Task details >> Drop every picture and copy exactly the lines from the one with "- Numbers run" through the last line of the listing below.

Stored data >>
○ ○ ○ ○
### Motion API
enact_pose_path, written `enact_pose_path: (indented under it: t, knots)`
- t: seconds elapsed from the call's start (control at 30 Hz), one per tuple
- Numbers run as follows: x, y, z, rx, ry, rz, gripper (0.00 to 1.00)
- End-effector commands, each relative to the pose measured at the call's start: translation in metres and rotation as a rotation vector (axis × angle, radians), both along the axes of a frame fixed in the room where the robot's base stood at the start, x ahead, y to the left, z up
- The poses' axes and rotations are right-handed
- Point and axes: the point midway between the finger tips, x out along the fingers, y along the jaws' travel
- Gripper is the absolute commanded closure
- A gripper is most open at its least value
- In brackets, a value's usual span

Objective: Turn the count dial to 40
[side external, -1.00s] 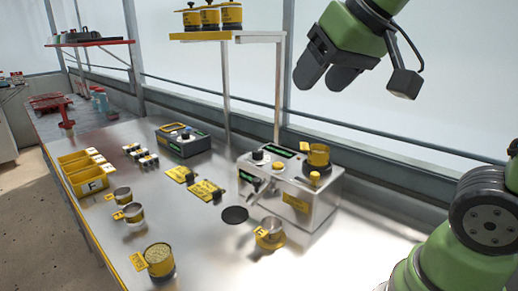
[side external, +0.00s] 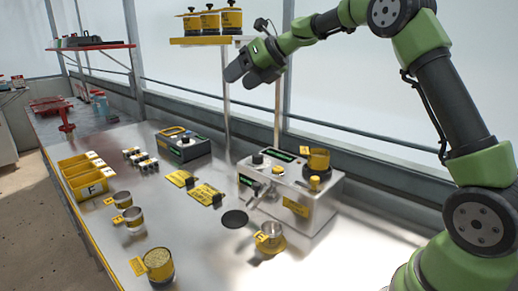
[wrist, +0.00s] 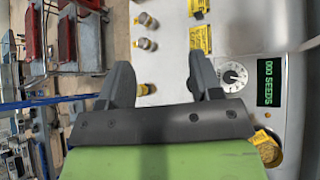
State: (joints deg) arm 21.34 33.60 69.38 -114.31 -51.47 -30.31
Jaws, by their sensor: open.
○ ○ ○ ○
Complete response >>
- Numbers run as follows: x, y, z, rx, ry, rz, gripper (0.00 to 1.00)
- End-effector commands, each relative to the pose measured at the call's start: translation in metres and rotation as a rotation vector (axis × angle, radians), both along the axes of a frame fixed in the room where the robot's base stood at the start, x ahead, y to the left, z up
- The poses' axes and rotations are right-handed
- Point and axes: the point midway between the finger tips, x out along the fingers, y along the jaws' travel
- Gripper is the absolute commanded closure
- A gripper is most open at its least value
- In brackets, a value's usual span

Objective: Turn the count dial to 40
[side external, -1.00s] 
[side external, +0.00s] 
[wrist, +0.00s] 
State: (joints deg) arm 21.34 33.60 69.38 -114.31 -51.47 -30.31
Jaws, by their sensor: open.

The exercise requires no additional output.